Les mouvements sociaux sont également un des facteurs majeurs d’évolution. Toutes les initiatives vues précédemment s’inscrivent dans une actualité marquée par l’affaire Weinstein, qui a provoquée une vague de libération de la parole. C’est aujourd’hui toute la société qui semble s’emparer de la question générale de l’égalité hommes-femmes. Un contexte favorable aux combats de celles et ceux qui veulent que les femmes soient mieux représentées dans les médias. Comme le souligne Sylvie Pierre-Brossolette, membre du Conseil supérieur de l’audiovisuel, « Il y a un climat propice aujourd’hui pour que les hommes à la tête des médias ne puissent plus refuser que ça bouge. Il y a une caisse de résonance particulière ».
Les pouvoirs du CSA étendus
Plusieurs coups de pouce législatifs ont été donnés ces dernières années pour faire avancer cette cause. La loi du 4 août 2014 pour l’égalité réelle entre les femmes et les hommes confère une nouvelle mission au CSA : celle de « veiller à l’image des femmes dans les médias ». Les 40 principales chaînes de télévision et stations de radio doivent désormais réaliser un décompte de la présence des femmes sur leurs antennes et fournir leurs chiffres au CSA. Malheureusement, l’autorité de régulation de l’audiovisuel ne peut sévir qu’en cas de régression. Elle a ainsi infligé en décembre dernier une amende d’un million d’euros à la chaîne NRJ 12 à cause d’un canular téléphonique dans l’émission C’Cauet, « durant lequel les auteurs ont formulé des commentaires avilissants relatifs au physique d’une femme, ainsi que des insultes et des propos dégradants concernant sa vie intime ».

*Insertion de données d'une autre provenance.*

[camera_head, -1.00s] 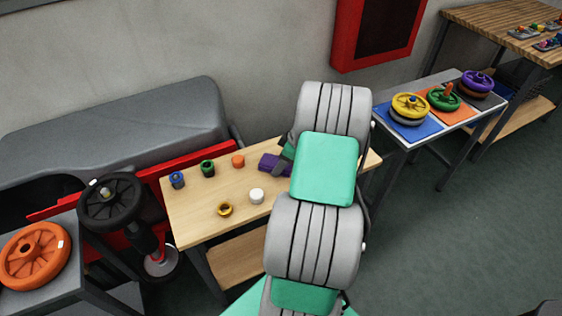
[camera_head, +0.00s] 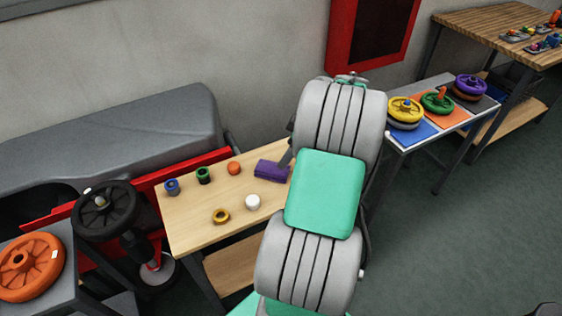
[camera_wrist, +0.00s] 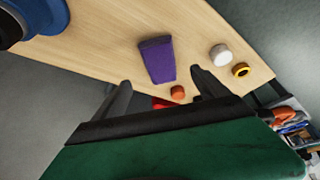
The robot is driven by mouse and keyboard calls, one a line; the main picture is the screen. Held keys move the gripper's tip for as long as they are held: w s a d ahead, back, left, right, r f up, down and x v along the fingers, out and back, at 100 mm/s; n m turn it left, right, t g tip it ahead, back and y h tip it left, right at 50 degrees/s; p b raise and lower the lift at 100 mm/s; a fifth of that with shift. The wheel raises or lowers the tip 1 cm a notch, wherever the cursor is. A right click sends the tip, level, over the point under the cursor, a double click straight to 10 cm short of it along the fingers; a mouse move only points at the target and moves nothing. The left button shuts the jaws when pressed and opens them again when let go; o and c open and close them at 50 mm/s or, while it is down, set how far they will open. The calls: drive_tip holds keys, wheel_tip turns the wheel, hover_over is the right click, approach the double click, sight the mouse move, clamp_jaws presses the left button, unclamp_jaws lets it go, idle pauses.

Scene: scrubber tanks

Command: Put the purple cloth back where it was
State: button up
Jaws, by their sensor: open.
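The purple cloth (camera_head: 271,171) lies folded as a small block on the light wooden table (camera_head: 190,238), near its back edge beside my arm. In the wrist view the purple cloth (camera_wrist: 158,60) rests on the tabletop beyond my fingers. My gripper (camera_wrist: 158,92) is open, its two dark fingers apart with nothing between them. The cloth is ahead of the fingertips and looks apart from them. In the head view my arm hides most of the gripper and the table's right part.
On the table stand a white cylinder (camera_head: 252,202), a yellow ring (camera_head: 221,216), an orange piece (camera_head: 234,168), a green piece (camera_head: 204,175) and a blue piece (camera_head: 172,187). A side table (camera_head: 398,150) with coloured wheels is at right. A blue round object (camera_wrist: 32,18) is close in the wrist view.

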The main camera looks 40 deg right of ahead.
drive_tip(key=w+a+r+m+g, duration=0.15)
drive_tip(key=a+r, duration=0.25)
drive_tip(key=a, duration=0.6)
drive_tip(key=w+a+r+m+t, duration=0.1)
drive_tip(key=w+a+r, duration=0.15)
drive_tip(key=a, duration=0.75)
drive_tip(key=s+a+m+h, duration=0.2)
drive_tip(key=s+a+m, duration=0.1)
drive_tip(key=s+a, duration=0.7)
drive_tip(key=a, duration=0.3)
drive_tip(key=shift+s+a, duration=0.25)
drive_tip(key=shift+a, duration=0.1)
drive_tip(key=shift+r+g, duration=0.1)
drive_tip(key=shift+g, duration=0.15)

Une nouvelle compétence a été attribuée au CSA l’année dernière : veiller à l’image des femmes dans la publicité. Enfin, Emmanuel Macron, qui a décrété que l’égalité hommes-femmes serait la « grande cause » de son quinquennat, a annoncé une extension des pouvoirs du CSA sur le domaine numérique. Le Conseil pourra ainsi lutter contre la pornographie, sanctionner les jeux vidéos ou les clips musicaux, « qui sont un puits de stéréotypes », explique Sylvie Pierre-Brossolette, conseillère en charge du droit des femmes au CSA. « La loi est efficace, nous sommes le pays le plus avancé dans ce domaine. Il y a des progrès. »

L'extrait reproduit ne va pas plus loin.